We recently interviewed Mark and his wife Andrea’s band Makar. Sharing it with our readers here.
Pro Media Mag : Please introduce yourself to our readers.
Mark: Hi, I’m Mark and I play piano, sing and co-write songs with my wife Andrea in our band Makar.
Andrea: And I’m Andrea and I make the magic happen! Haha! I play guitar, sing and write songs with Mark.
Pro Media Mag : Who or what inspired you to start the MAKAR Band?
Mark: Andrea inspired me to start Makar. I was a singer looking for a band when we met and I wasn’t finding anything I really wanted to join. Andrea said, why don’t you try writing your own songs. I had played some piano and guitar and received a minor in music in college, but had no idea really how to write a song. I thought you had to study forever until you knew everything and then could write one, but this dude at the Keyboard Collective said, no man, it’s just chord progressions with a melody sung over them. That’s it? I said. That’s it, he said, and I haven’t looked back since.

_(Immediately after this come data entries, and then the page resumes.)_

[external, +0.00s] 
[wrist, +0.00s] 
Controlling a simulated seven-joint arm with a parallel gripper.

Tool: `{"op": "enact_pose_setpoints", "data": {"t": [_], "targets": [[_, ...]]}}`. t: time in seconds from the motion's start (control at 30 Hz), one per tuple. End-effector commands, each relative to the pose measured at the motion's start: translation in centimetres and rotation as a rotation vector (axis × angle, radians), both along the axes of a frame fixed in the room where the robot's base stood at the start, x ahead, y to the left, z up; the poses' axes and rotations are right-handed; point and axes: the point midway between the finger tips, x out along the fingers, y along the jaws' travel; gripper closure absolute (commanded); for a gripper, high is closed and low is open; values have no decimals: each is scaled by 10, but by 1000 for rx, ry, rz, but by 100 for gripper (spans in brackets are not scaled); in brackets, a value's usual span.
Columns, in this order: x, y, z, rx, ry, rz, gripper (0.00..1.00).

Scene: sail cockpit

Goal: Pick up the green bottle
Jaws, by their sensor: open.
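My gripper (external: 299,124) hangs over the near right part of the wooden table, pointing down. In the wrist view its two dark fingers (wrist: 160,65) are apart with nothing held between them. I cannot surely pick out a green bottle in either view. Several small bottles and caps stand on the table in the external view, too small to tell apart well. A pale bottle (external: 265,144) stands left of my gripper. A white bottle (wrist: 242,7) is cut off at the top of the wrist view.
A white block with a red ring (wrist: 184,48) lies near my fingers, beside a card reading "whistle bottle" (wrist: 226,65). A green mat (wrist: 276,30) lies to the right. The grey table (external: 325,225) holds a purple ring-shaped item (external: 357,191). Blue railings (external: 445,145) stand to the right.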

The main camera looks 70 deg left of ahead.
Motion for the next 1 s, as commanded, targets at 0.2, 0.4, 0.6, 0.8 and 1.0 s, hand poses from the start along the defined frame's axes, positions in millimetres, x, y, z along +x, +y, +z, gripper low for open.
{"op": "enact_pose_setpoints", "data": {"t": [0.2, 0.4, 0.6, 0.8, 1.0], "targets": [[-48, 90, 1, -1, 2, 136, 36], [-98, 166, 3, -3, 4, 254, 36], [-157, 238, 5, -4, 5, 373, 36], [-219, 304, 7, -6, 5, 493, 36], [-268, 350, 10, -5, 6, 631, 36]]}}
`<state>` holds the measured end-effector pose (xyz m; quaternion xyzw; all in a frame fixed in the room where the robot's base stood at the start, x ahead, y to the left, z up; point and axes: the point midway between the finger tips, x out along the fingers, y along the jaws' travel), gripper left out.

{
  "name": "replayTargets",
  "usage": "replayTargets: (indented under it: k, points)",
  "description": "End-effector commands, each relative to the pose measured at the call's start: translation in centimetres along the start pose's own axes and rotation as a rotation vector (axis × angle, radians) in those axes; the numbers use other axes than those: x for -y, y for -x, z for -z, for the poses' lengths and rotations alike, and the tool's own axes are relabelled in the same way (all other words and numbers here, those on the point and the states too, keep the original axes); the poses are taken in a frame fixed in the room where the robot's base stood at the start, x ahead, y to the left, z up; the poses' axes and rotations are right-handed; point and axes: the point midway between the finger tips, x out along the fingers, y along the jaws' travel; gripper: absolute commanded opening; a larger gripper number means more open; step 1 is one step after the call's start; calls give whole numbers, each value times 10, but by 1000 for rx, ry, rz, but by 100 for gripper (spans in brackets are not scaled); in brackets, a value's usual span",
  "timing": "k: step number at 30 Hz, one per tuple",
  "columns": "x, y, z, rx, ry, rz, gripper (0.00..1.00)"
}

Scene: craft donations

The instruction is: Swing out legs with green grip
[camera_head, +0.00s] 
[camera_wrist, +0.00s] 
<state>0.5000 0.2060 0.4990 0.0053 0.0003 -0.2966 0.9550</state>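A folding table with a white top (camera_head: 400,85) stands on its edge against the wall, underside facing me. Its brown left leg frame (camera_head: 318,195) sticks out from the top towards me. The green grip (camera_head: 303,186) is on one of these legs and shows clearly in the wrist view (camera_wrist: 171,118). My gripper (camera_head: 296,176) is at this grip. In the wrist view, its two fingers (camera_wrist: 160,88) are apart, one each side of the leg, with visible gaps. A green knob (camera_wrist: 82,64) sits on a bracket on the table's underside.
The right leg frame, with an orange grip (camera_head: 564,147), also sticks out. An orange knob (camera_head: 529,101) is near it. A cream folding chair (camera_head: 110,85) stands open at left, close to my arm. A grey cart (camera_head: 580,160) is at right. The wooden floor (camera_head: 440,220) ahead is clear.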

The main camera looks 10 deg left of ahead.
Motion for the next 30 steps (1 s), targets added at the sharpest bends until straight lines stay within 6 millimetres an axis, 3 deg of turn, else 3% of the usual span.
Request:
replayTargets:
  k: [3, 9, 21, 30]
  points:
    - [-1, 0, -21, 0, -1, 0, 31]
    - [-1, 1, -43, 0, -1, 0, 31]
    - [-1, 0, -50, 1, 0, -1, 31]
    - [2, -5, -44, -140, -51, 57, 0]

Andrea: I never expected music. I always loved music and played guitar when I was a kid but never thought of writing my own songs and thus lost interest. Because if you can’t imagine expressing yourself creatively a lot of the driving inspiration dissipates. When Mark was auditioning for other bands and nothing was quite right, it was easier for me to see objectively that he should start writing his own songs. I didn’t imagine that path for myself because it had been a long time since I played music and composing an actual song seemed so elusive to me. But everything impossible is actually possible once you start to imagine it and once I imagined it for Mark, I could imagine it for myself.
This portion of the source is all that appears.